Leave the pictures out and retype the lines from the beginning through the line with "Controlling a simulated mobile", both ends included.
* Start Excerpted records *
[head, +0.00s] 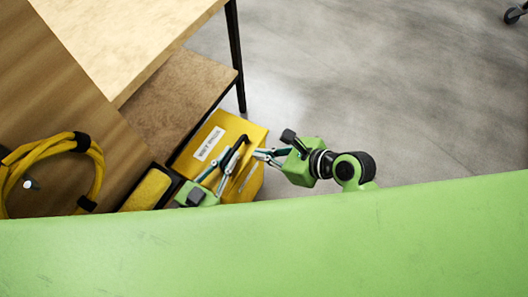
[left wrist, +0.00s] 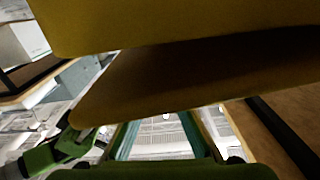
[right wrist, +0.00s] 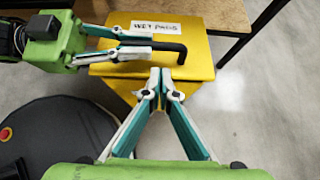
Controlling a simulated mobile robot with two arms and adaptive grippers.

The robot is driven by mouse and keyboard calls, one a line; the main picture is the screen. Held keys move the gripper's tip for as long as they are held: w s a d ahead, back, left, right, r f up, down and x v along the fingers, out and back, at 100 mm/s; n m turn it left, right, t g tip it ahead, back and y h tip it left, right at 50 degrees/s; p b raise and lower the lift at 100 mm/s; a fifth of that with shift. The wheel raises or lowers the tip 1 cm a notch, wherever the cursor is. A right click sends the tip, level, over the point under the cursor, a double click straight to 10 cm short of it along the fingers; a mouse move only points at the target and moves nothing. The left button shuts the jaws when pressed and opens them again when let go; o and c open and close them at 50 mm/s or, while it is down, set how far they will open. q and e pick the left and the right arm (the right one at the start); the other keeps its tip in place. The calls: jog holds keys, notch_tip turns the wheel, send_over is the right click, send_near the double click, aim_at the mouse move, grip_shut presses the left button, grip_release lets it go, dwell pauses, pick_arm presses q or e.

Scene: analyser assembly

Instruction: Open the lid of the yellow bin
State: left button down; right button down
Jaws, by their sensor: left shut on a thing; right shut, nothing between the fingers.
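The yellow bin (head: 248,186) stands on the floor beside the wooden furniture. Its lid (head: 229,129) carries a white label and a black bar handle (right wrist: 178,47). In the left wrist view, a dark wedge separates two yellow panels (left wrist: 190,25); how far the lid is tilted is unclear. My left gripper (right wrist: 152,43) reaches across the lid from the left and is shut on the black handle; it also shows in the head view (head: 232,162). My right gripper (right wrist: 160,72) is shut and empty, at the lid's near edge; it also shows in the head view (head: 258,155).
A wooden table (head: 130,35) with a lower shelf (head: 180,95) stands beside the bin; its black leg (head: 236,55) is near. A coiled yellow hose (head: 95,170) lies at the left.

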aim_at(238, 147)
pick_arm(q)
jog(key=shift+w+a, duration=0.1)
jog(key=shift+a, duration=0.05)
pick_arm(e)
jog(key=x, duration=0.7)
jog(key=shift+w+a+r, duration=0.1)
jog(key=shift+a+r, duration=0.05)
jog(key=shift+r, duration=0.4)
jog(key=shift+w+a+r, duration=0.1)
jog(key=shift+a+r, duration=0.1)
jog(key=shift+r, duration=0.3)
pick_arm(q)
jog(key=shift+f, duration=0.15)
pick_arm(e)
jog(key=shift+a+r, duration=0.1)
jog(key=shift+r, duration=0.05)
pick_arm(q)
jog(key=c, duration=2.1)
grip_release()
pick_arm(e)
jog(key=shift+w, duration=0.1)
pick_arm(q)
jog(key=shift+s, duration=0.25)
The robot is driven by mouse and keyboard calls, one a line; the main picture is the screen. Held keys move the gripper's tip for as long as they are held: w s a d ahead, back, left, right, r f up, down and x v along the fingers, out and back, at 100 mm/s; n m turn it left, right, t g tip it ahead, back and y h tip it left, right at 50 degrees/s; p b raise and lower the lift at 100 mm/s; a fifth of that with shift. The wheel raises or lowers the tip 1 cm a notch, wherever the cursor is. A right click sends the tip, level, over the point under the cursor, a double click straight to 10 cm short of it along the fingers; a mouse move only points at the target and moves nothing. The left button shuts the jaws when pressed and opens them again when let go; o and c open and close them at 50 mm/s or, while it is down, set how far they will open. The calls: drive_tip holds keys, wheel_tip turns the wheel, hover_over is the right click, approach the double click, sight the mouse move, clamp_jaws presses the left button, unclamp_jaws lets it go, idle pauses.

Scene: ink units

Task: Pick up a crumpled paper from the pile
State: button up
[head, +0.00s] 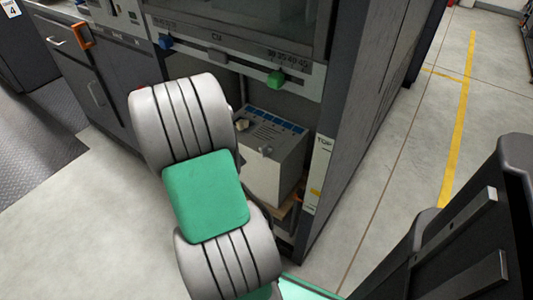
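No crumpled paper or pile can be made out with certainty. A pale box-shaped unit (277,178) stands in the open bay of the dark machine, with a row of blue marks along its top back edge. Two small pale lumps lie on or stick up from its top, one at the left (243,125) and one nearer the front (265,151); I cannot tell whether they are paper or knobs. My grey arm with its green joint cover crosses the middle and hides part of the bay. My gripper is not in view.
The dark machine (352,130) has a tall side panel right of the bay. A rail with a blue knob (166,42) and a green knob (276,79) runs above it. An orange handle (82,35) is at upper left. Bare floor (70,225) lies at lower left.

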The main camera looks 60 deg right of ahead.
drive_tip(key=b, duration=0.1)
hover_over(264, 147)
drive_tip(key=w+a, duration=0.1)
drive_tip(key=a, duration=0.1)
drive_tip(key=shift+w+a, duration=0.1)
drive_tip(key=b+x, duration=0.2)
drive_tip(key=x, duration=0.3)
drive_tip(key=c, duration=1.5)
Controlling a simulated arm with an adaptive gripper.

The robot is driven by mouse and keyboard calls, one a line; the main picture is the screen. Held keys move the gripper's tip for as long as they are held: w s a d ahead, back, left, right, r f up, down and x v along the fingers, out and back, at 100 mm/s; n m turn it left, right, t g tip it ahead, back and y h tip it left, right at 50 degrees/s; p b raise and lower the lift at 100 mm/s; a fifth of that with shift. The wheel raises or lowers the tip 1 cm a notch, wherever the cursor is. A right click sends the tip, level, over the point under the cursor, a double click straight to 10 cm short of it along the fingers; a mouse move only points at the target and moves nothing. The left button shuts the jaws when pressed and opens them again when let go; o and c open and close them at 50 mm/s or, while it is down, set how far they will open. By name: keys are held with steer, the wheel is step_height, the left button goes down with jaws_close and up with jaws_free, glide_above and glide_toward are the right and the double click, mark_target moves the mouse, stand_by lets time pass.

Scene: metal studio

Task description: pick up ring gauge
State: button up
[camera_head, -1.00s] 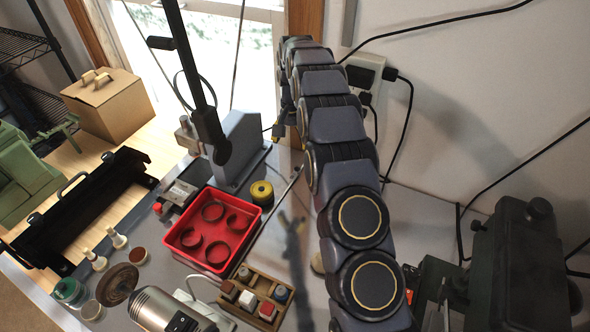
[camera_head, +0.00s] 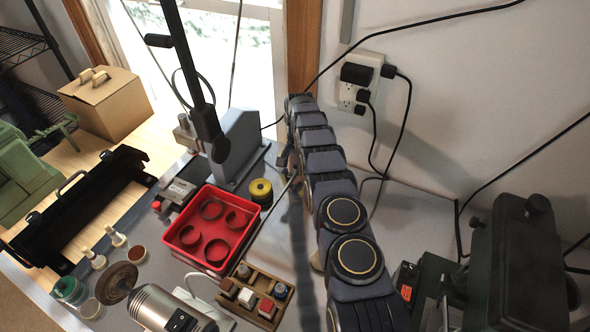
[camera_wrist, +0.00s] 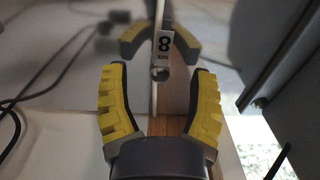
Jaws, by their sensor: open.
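My gripper (camera_wrist: 160,69) is open in the wrist view, its yellow ribbed fingers spread to left and right. A small metal piece (camera_wrist: 164,45) marked "8", with a round hole or ring at its near end, shows between and just beyond the fingertips. The fingers do not visibly close on it. I cannot tell for sure whether it is the ring gauge. In the head view, the gripper is small and partly hidden at the far end of my arm. Several dark rings lie apart in the red tray (camera_head: 184,257), left of my arm.
A wooden block holder (camera_head: 242,306) with coloured caps stands in front of the tray. A dark machine (camera_head: 515,265) is at right. A wall outlet (camera_head: 360,80) with cables is behind my arm.

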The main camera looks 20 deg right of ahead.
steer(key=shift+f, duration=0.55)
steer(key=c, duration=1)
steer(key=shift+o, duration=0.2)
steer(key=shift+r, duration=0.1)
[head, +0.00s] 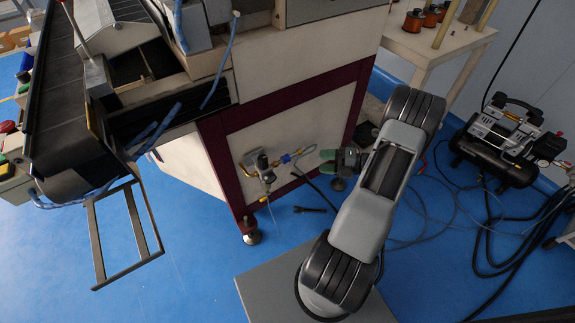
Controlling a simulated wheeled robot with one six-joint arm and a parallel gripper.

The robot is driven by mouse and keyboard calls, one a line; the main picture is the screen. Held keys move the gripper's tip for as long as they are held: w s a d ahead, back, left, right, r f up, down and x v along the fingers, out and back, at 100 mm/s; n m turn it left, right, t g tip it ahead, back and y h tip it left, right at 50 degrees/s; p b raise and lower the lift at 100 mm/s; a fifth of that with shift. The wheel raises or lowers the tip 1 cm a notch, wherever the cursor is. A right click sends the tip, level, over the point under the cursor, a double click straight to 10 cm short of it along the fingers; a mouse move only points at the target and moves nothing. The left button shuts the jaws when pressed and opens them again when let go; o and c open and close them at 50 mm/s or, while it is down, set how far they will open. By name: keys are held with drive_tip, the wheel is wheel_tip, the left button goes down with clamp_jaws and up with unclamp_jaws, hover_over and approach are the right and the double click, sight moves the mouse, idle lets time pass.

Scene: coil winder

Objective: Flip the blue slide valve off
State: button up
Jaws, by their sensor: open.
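The blue slide valve (286,158) is a small blue part in the brass air fitting line on the lower side panel of the winder. It sits to the right of the regulator (263,165), with a clear looped hose on its right. My gripper (325,161) is right of the valve, at about the same height in the picture. Its green-tipped fingers point left toward the valve, are open, and hold nothing. A gap shows between the fingertips and the valve. The valve is too small to tell its slide position.
The winder's cream cabinet with a dark red frame (290,103) stands behind the fittings. A conveyor (52,95) and a metal frame (127,237) are at left. An air compressor (505,140) and loose black hoses lie at right. Blue floor is open at lower left.

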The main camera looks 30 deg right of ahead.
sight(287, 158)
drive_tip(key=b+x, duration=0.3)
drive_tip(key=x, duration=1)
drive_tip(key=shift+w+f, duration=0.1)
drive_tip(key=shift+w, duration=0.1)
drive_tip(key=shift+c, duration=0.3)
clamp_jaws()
* End Excerpted records *
#### Task response:
[head, +0.00s] 
[left wrist, +0.00s] 
[right wrist, +0.00s] 
Controlling a simulated mobile robot with two arms and adaptive grippers.

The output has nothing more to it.